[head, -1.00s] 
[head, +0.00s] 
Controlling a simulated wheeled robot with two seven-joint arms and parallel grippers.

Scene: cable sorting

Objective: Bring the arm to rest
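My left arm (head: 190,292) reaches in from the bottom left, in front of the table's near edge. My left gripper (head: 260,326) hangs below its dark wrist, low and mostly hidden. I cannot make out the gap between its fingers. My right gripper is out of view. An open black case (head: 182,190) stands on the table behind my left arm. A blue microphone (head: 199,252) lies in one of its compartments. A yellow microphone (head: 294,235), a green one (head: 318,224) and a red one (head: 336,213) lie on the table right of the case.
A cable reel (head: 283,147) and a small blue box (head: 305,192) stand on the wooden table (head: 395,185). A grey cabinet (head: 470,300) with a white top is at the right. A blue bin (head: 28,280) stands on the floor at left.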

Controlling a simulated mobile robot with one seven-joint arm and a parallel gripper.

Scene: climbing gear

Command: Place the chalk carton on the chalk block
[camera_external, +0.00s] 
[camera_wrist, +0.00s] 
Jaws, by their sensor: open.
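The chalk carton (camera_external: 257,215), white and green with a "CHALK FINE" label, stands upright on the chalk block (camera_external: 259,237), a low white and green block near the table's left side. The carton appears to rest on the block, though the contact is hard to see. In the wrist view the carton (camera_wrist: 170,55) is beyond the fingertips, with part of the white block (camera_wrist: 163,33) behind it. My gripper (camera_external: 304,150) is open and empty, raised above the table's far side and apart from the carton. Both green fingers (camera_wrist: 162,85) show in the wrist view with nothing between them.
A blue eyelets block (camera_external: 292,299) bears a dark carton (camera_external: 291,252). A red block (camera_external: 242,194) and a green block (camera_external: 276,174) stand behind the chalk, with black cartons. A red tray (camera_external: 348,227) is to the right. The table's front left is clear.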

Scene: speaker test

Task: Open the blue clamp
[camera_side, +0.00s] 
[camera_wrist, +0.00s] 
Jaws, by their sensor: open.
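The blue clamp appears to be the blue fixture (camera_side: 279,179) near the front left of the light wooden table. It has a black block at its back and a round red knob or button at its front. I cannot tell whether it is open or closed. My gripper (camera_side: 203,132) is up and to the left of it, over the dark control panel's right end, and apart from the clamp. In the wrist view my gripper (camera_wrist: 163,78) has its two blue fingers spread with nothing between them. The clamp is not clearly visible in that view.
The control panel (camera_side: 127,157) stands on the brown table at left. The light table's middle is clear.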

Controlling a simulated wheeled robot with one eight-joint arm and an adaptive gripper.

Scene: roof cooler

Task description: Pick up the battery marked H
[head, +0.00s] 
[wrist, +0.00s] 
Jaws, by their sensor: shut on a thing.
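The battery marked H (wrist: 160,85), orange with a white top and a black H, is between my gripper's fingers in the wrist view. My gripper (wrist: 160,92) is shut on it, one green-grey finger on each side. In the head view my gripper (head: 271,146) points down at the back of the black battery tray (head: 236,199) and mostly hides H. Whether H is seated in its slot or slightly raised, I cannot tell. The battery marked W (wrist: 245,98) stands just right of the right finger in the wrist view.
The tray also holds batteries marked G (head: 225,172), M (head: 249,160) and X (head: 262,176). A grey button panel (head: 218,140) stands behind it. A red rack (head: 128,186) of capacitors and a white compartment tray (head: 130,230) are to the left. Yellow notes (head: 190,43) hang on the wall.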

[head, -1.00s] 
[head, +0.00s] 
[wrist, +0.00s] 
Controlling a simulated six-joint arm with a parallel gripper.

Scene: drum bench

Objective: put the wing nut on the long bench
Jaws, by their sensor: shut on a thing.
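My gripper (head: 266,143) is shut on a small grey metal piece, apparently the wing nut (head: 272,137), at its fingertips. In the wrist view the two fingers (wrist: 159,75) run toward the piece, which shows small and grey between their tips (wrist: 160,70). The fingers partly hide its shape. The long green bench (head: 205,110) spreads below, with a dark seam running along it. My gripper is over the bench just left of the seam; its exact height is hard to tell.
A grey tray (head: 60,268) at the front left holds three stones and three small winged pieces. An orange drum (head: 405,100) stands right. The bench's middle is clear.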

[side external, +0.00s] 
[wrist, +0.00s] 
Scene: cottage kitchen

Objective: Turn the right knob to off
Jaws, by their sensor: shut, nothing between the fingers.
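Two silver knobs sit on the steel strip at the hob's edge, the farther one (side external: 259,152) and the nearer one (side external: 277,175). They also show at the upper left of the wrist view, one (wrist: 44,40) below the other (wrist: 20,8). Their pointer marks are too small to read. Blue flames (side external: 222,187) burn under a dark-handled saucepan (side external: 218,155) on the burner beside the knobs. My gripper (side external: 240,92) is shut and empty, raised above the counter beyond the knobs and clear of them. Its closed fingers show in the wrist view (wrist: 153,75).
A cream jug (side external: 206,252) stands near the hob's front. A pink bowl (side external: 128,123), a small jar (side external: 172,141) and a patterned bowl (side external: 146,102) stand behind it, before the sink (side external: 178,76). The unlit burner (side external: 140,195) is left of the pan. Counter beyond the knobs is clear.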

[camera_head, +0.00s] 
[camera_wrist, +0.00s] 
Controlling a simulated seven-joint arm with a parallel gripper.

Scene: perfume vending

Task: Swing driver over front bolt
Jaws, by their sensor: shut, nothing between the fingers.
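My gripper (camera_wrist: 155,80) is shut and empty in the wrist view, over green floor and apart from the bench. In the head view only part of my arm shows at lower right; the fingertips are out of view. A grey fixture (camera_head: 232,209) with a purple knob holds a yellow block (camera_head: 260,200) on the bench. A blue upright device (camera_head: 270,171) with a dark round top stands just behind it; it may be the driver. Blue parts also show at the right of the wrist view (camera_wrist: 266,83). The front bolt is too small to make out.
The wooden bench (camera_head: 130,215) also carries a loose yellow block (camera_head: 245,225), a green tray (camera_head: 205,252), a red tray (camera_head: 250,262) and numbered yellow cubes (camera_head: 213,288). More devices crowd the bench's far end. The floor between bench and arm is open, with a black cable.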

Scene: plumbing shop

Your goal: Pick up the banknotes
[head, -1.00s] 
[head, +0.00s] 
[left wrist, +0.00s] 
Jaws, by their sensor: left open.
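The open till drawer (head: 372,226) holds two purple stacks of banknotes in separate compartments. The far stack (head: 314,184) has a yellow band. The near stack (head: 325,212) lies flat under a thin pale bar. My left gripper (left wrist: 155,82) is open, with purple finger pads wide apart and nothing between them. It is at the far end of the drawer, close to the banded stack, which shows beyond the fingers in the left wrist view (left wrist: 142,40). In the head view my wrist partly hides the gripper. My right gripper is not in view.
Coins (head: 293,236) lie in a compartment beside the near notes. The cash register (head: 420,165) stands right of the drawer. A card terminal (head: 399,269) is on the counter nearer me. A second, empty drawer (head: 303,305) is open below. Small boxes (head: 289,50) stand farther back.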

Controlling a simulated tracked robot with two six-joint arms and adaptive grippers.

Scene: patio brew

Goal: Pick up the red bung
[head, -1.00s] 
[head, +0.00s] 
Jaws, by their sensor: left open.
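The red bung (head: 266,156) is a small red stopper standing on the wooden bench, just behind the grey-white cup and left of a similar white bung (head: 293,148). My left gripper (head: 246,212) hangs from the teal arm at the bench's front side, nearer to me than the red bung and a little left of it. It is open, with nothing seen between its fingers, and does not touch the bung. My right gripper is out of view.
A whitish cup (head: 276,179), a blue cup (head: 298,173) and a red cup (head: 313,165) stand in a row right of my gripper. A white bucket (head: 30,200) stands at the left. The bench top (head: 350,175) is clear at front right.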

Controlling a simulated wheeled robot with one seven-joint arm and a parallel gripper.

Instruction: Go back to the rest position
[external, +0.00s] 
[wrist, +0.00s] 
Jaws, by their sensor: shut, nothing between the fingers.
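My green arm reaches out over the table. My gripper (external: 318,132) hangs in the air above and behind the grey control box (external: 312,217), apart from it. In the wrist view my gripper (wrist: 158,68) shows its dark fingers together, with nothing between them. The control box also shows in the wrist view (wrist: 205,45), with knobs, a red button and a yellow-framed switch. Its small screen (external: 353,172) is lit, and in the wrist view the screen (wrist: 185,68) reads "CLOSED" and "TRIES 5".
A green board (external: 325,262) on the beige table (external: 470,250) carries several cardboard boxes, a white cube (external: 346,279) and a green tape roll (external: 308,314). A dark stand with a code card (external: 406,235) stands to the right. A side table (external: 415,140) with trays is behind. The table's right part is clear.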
**********
§ GOAL:
Copy every line of the records above that contains "joint".

§ ANSWER FOR THIS EXERCISE:
Controlling a simulated wheeled robot with two seven-joint arms and parallel grippers.
Controlling a simulated mobile robot with one seven-joint arm and a parallel gripper.
Controlling a simulated wheeled robot with one eight-joint arm and an adaptive gripper.
Controlling a simulated six-joint arm with a parallel gripper.
Controlling a simulated seven-joint arm with a parallel gripper.
Controlling a simulated tracked robot with two six-joint arms and adaptive grippers.
Controlling a simulated wheeled robot with one seven-joint arm and a parallel gripper.

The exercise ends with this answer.